The analysis reveals that there are well over 100 more lobbyists for the fossil fuel industry at Sharm el-Sheikh than at last year’s climate summit in Glasgow. In fact, there are more representatives of the polluting interests of oil and gas at COP27 than every single national delegation bar the United Arab Emirates — including all countries on the African continent. 

So much for the “African COP.” It’s yet again a festival of polluters.

As the world watches, expecting action from world leaders, the question has to be posed: How can COP27 succeed when those responsible for the climate crisis are allowed in?

In 2018, fossil fuels and industry were responsible for 89 percent of global CO2 emissions. The climate crisis is overwhelmingly caused by the global addiction to oil, gas, and coal. The only way to protect our planet and its inhabitants from the dire consequences already being felt by so many is to stop burning them.

The industry knows this. It is the very reason they register in droves for events like COP27 and spend millions every year trying to convince us as we scroll through Twitter and Instagram that they are clean and green. The reality is they are anything but.

Public relations for this year’s COP is in fact being conducted by Hill+Knowlton, the PR firm notorious for inventing the “tobacco playbook,” which the fossil fuel industry then adopted to discredit the science regarding the harms of burning fossil fuels. To add salt to the wound, Hill+Knowlton also does PR for the American Petroleum Institute, a powerful fossil fuel lobby group, as well as Saudi Aramco and Exxon, two of the top five global polluters.

As in prior years, the fossil fuel industry is using the annual climate summit to trumpet voluntary, non-binding, and often deeply ineffectual initiatives aimed at distracting from the urgent need for laws and policies that will keep fossil fuels in the ground. One such example are corporate “net zero” initiatives, which are fraught with conflicts of interest. 

This is an industry that is desperately trying to cling on to its position of privilege and power in a world that increasingly understands the truth about its practices. And this is truer than ever as fossil fuel companies rake in the cash whilst citizens suffer from a broken energy system that is driving millions into poverty.

Perhaps no continent demonstrates this better than Africa. Though contributing very little to the climate crisis, many African countries are being wracked by some of its most severe impacts. Fossil fuel corporations have historically extracted great natural wealth from these countries, and returned far more by way of climate harms than support for addressing the resulting loss and damage. 

At COP27 global south voices are being drowned out, despite being among the worst affected. The NGO analysis reveals that there are more fossil fuel lobbyists registered than representatives of the 10 countries most affected by climate change: The Bahamas, Bangladesh, Haiti, Mozambique, Myanmar, Nepal, Pakistan, the Philippines, Puerto Rico, and Thailand.

In Europe, as millions struggle with rising energy bills that threaten to plunge them into poverty, companies like BP and Shell are racking up record profits, benefitting from the very same system that is causing hardships for so many. Meanwhile Putin continues his invasion of Ukraine, boasting a war chest that is almost half-funded by revenues from the country’s oil and gas industry. 

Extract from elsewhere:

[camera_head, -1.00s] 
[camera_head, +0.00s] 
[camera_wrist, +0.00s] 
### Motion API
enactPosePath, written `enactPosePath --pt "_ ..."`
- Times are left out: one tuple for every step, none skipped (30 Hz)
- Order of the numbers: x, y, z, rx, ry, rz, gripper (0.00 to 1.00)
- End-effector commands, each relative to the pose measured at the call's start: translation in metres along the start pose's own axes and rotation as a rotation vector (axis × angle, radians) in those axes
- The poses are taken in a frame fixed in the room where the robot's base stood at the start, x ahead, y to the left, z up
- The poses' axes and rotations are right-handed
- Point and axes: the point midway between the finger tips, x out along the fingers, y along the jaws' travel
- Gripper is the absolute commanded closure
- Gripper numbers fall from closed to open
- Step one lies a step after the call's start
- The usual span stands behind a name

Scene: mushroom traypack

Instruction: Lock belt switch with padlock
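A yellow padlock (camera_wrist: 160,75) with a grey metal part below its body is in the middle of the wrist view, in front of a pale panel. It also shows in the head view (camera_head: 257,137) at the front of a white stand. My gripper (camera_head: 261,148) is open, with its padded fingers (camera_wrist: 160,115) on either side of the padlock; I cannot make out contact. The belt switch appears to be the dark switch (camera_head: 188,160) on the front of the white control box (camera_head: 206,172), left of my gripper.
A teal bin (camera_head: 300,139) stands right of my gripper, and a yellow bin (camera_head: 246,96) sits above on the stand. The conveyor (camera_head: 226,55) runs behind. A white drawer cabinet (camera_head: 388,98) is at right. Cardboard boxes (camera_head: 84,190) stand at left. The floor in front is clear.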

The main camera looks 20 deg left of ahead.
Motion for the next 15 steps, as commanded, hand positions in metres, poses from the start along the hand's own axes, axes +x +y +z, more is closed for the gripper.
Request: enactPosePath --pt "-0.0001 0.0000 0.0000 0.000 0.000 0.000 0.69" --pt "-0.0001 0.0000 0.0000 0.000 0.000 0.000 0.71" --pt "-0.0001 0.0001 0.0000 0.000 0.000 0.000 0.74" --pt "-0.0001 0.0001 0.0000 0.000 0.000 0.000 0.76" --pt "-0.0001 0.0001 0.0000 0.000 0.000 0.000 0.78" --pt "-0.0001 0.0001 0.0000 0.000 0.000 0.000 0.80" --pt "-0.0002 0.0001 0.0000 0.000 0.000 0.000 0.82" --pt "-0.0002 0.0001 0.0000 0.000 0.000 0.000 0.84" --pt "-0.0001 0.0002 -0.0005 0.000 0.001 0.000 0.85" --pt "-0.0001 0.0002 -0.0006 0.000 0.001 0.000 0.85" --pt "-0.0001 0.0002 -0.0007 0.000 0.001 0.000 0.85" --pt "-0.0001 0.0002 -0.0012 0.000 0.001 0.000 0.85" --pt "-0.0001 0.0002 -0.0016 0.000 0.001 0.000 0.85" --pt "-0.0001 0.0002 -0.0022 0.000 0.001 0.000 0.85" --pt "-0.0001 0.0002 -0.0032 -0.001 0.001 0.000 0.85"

And so the veil has been lifted: Renewable energy is now cheap and readily available but fossil fuel companies are clinging to power. Sadly, COP27 is providing a lifeline for the industry.

This industry, and the governments that do its bidding, continue to argue that oil and gas companies are vital stakeholders in their own regulation, but what progress has this led to so far? What are the incentives for the industry and its proxies to transform the global energy system away from their core product? Do we not now have enough documentary evidence that this industry will lie, deceive, and bully any effort to genuinely rein in global emissions? 

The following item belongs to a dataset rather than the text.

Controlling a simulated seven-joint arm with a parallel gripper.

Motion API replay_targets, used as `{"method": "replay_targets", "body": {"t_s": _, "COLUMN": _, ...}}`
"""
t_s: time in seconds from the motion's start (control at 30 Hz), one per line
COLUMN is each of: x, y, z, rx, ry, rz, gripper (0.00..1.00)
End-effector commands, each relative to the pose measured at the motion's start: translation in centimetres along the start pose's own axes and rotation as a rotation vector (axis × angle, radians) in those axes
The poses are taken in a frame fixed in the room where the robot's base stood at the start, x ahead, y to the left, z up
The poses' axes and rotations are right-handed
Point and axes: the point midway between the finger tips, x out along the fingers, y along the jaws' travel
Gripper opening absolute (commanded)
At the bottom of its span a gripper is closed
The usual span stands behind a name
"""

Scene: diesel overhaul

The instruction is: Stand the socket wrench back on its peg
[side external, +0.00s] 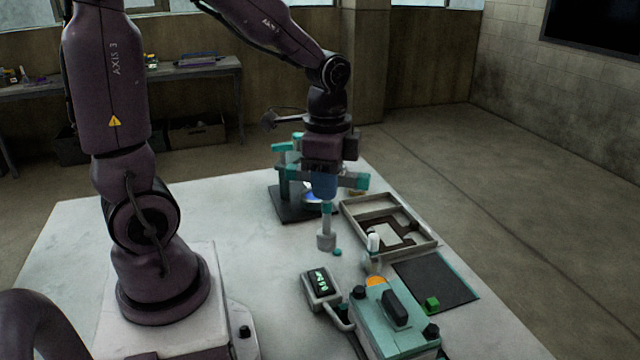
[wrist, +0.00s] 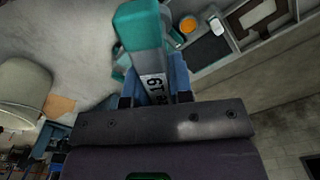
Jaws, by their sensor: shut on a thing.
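My gripper (side external: 325,188) has blue fingers and is shut on the socket wrench, which it holds upright over the table. The wrench's teal crossbar shows at the fingers, and a teal shaft (side external: 326,217) runs down to a wide grey socket end (side external: 326,240). The socket end is low over the table; I cannot tell whether it touches. In the wrist view a teal bar of the wrench (wrist: 143,30), labelled 19, lies between the blue fingers (wrist: 160,85). A small teal piece (side external: 337,252) is on the table right beside the socket end. I cannot tell which thing is the peg.
A beige tray (side external: 425,247) with a dark flat part stands to the right. A black mat (side external: 440,280) carries a green block (side external: 432,304). A teal machine block (side external: 395,322) and a display box (side external: 321,287) are in front. A dark-based stand (side external: 287,208) is behind. The table's left is clear.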

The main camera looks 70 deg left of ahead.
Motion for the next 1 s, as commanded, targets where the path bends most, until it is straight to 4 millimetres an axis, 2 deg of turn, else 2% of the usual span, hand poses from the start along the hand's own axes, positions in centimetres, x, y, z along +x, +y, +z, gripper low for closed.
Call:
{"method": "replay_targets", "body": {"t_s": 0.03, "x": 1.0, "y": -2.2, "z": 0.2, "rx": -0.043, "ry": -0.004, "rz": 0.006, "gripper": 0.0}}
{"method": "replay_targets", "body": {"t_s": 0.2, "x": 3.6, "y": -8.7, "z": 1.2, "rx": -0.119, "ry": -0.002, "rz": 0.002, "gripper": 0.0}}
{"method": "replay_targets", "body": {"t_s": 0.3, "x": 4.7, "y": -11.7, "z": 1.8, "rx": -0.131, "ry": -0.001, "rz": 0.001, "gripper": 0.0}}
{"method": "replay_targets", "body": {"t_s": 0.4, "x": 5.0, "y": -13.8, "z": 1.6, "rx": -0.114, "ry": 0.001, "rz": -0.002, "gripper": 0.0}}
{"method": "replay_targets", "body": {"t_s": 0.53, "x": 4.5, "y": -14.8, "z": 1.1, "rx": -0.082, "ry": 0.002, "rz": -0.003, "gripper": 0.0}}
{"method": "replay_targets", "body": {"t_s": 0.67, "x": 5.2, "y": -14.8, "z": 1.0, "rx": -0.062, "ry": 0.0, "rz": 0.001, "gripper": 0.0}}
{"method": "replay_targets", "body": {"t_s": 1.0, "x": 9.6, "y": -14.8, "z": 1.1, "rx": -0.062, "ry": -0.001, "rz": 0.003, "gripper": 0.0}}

There is an important global precedent for insulating the international climate treaty from the industry that has made it necessary: the Framework Convention on Tobacco Control. This global tobacco treaty is on track to save some 50 million lives by 2050, thanks to controls on tobacco industry interference. Civil society has put forward a comprehensive framework for the global climate treaty underlying the Paris Agreement that builds on this and other precedents. And organizations from across the globe are providing the public support to do what should have been done 30 years ago: kick big polluters out of climate talks.  

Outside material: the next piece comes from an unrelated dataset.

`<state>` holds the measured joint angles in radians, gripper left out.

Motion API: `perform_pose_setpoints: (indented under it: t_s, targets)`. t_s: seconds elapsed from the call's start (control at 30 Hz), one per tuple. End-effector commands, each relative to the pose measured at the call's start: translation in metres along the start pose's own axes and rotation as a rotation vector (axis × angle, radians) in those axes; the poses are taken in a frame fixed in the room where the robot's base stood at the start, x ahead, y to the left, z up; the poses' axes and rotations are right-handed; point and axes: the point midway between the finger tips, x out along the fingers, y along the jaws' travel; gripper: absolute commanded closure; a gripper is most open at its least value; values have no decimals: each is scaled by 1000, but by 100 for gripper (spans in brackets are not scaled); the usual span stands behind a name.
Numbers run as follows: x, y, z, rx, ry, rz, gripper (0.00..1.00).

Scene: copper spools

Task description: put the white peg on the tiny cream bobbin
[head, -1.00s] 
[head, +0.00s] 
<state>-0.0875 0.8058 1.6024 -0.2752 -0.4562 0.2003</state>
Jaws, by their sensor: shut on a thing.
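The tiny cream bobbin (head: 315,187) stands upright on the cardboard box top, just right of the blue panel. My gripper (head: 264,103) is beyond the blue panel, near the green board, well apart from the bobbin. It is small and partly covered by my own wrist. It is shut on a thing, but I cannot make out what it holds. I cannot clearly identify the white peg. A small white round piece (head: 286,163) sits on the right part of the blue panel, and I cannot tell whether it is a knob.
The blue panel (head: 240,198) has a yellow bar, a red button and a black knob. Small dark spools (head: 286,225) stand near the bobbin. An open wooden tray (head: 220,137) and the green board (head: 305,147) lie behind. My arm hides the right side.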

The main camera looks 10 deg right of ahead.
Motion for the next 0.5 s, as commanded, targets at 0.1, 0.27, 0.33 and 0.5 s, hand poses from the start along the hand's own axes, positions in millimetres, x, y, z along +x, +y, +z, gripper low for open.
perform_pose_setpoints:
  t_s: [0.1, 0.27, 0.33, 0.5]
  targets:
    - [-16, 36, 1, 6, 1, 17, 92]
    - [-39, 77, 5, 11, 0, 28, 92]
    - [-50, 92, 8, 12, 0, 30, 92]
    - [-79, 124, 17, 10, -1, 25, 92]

At the start of COP27, UN Secretary General Antonio Guterres said that the world is on the “highway to climate hell.” He’s right. If we want to slam our feet on the brakes and turn this around, we need to cut fossil fuel interests out of climate policy. 

Alice Harrison is a fossil fuels campaign leader at Global Witness, Pascoe Sabido is a researcher and campaigner at Corporate Europe Observatory, and Rachel Rose Jackson is a director of climate research and policy at Corporate Accountability.